### SUPPLIED RECORDS
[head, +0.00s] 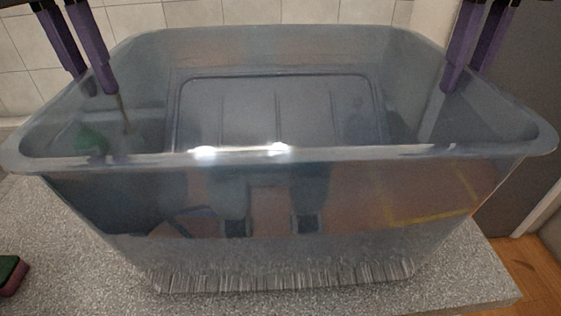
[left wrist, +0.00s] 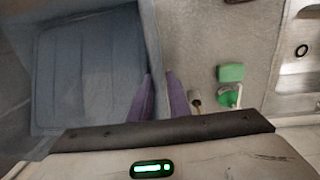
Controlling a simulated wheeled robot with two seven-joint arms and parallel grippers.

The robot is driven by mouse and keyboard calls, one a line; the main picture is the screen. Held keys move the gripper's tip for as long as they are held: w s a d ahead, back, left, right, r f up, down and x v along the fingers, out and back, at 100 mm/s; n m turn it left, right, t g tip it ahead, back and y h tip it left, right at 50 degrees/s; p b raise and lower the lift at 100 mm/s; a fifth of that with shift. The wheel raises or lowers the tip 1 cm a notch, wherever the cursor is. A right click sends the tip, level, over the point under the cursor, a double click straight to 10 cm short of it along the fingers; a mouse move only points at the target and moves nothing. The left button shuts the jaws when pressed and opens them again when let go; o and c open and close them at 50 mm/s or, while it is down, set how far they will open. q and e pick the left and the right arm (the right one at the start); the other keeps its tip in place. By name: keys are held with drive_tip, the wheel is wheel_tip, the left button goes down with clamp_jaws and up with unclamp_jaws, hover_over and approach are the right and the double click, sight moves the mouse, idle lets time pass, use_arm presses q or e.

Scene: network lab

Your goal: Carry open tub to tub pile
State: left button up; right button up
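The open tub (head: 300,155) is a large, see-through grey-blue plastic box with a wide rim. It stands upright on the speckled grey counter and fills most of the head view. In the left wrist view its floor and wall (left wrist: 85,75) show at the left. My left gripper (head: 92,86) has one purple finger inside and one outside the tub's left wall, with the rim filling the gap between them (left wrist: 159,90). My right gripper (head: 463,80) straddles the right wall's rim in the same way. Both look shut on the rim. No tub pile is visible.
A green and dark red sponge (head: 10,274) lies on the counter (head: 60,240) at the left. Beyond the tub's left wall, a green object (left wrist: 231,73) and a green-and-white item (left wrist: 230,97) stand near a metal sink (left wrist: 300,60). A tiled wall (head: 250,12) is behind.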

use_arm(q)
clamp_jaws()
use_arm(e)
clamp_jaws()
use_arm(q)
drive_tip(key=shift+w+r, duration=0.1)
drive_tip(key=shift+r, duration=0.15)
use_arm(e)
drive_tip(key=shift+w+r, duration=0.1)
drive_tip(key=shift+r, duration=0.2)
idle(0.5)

...

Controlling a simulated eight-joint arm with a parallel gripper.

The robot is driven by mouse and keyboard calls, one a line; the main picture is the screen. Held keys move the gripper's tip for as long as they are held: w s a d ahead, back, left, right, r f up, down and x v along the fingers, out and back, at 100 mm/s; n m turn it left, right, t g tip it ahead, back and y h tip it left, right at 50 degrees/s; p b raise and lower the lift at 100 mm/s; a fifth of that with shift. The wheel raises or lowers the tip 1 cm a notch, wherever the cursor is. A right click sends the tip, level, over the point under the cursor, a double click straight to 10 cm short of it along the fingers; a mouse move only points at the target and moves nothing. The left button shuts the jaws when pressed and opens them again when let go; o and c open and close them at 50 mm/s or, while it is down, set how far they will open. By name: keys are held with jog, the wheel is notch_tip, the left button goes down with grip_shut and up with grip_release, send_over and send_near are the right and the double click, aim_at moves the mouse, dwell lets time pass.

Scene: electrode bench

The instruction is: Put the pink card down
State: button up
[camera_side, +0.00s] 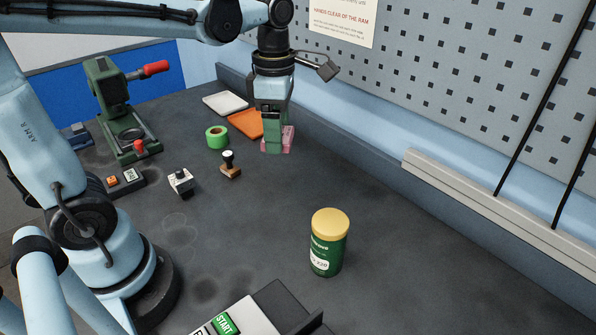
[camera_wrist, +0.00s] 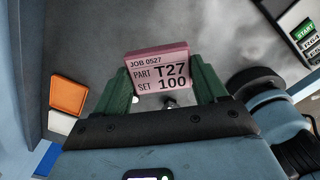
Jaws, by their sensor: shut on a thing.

### DIRECTIONS
Give again the lines from "State: button up" to "Jaws, by their sensor: shut on a thing." exactly, both of those lines included, and do not include any pictures.

### PROBLEM SOLUTION
State: button up
[camera_side, +0.00s] 
[camera_wrist, +0.00s] 
Jaws, by their sensor: shut on a thing.

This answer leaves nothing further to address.